• WORK TO DO: Locate each line containing the string "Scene" and copy it out.

Entries from a robot dataset

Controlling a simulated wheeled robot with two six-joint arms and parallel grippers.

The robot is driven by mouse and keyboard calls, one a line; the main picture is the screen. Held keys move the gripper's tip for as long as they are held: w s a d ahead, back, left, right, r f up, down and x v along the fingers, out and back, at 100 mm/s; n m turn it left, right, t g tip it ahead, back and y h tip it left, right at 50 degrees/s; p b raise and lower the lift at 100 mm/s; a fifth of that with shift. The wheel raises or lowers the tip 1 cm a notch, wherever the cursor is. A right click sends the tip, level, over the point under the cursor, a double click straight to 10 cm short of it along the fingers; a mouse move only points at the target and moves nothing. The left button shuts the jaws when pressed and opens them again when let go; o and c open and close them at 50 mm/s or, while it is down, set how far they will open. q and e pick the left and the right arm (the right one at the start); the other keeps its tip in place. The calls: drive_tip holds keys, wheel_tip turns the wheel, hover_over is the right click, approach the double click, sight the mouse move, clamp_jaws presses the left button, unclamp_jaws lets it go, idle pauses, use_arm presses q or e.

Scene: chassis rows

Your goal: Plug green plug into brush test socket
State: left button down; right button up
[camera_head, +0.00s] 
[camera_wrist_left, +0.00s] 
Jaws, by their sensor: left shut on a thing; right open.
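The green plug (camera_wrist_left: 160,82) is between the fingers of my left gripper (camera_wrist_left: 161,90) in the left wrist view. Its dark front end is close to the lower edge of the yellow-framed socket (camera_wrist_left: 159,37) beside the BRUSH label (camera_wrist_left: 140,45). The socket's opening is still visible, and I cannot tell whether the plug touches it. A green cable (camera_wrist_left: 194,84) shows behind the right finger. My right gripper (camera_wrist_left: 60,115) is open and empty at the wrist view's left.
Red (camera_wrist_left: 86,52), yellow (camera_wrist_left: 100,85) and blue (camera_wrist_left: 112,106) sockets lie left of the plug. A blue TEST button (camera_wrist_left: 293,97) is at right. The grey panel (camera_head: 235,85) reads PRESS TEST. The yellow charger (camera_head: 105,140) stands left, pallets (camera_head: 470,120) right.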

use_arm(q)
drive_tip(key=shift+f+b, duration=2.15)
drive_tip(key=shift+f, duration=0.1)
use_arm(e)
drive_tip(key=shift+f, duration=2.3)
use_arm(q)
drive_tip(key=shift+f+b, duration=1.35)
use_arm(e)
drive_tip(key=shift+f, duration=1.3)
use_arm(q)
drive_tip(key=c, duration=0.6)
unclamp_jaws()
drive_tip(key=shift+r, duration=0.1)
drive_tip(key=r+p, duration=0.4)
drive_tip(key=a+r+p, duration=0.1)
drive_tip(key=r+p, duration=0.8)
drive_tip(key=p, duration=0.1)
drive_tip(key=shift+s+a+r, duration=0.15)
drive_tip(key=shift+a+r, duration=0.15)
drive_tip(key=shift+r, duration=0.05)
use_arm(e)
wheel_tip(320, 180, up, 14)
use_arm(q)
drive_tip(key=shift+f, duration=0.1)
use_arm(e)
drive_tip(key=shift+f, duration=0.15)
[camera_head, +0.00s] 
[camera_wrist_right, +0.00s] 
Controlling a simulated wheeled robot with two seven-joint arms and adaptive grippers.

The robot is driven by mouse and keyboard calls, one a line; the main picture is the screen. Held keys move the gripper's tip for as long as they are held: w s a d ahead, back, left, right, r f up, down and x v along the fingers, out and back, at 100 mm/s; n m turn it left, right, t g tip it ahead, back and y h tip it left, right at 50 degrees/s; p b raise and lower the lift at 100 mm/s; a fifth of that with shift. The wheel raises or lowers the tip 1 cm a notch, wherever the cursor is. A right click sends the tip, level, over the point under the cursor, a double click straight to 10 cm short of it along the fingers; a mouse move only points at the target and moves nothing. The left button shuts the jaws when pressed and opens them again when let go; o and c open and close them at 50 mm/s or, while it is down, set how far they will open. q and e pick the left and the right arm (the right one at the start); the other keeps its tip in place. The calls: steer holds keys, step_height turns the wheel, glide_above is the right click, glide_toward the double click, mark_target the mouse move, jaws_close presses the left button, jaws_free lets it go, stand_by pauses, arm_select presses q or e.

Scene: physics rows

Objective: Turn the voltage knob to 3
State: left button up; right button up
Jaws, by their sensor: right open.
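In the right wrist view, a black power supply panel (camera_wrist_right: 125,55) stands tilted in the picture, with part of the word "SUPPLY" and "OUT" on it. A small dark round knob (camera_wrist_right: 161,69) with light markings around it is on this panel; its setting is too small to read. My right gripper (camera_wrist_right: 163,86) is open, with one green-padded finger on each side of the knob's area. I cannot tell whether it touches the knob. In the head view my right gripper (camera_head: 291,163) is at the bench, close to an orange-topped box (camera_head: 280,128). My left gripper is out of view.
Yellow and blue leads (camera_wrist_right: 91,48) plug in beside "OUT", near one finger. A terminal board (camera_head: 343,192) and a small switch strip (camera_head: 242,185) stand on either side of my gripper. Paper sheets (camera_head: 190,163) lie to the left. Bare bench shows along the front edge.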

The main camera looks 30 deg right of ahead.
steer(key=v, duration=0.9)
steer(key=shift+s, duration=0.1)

• EXERCISE ANSWER:
Scene: chassis rows
Scene: physics rows

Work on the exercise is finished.